So, in this case, the instruction was being issued by someone for whom I had the utmost respect and trust. Nevertheless, it was contrary to my instincts and seemed to me to be decidedly risky.

Very gingerly, I let go of the controls which, now free from my grasp, moved more violently and over a much wider range than I had been moving them. My instinct was to grab them again, but my trust in the instruction that I’d been given was just sufficient to hold that instinct at bay for a short while.

The aircraft seemed to be rolling more than it had under my control, but it was returning to level flight fairly consistently. It was, at least, stable and seemed to be flying satisfactorily without any input from me (to be accurate, I was continuing to apply some right rudder to compensate for the yaw effects of the single propellor in the climb, but it seemed to me that I was not controlling anything!)

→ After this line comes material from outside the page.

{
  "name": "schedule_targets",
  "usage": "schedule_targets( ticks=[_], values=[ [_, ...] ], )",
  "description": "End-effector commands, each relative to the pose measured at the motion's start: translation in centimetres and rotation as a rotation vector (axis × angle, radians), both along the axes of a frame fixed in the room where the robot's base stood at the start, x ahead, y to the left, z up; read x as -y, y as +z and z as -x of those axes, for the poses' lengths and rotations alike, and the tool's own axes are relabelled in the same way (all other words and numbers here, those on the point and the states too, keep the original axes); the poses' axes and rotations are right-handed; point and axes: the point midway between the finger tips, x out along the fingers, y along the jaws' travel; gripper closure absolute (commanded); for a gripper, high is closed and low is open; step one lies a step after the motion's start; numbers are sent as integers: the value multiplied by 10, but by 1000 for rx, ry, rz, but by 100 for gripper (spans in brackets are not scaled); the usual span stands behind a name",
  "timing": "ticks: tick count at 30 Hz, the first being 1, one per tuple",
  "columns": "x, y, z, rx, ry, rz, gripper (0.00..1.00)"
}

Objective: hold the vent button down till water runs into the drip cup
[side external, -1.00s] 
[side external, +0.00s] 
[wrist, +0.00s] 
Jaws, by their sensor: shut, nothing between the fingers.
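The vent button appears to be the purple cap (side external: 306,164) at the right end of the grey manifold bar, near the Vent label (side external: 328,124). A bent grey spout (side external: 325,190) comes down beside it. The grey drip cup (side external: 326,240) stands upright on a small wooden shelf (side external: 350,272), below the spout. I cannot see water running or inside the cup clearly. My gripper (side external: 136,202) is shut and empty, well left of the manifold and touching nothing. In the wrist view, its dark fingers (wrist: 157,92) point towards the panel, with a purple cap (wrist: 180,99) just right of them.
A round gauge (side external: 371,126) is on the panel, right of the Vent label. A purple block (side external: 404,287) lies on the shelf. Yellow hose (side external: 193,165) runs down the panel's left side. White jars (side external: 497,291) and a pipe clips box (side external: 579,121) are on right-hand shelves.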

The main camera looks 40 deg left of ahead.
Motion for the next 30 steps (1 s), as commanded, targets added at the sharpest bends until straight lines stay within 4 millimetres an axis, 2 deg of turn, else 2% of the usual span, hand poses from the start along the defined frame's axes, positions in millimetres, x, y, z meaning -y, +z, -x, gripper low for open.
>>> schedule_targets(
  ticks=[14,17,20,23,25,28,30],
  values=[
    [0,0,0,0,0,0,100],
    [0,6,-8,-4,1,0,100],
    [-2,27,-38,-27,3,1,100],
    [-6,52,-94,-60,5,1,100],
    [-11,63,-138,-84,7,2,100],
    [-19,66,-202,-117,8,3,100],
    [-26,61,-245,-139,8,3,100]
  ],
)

After I had realised that the world was not turning upside down and my level of anxiety lowered slightly, Dickie then said quietly, in his soft Irish tones:

“There you are; you’re working too hard! The aircraft can fly itself!”

Incidents like that teach us something quite profound. The world functions without us.

We are not the centre of the universe!

Background:

This post was inspired by Trey Pennington’s description of his conversation with his daughter about Copernicus, as described in his interview of C.C.Chapman.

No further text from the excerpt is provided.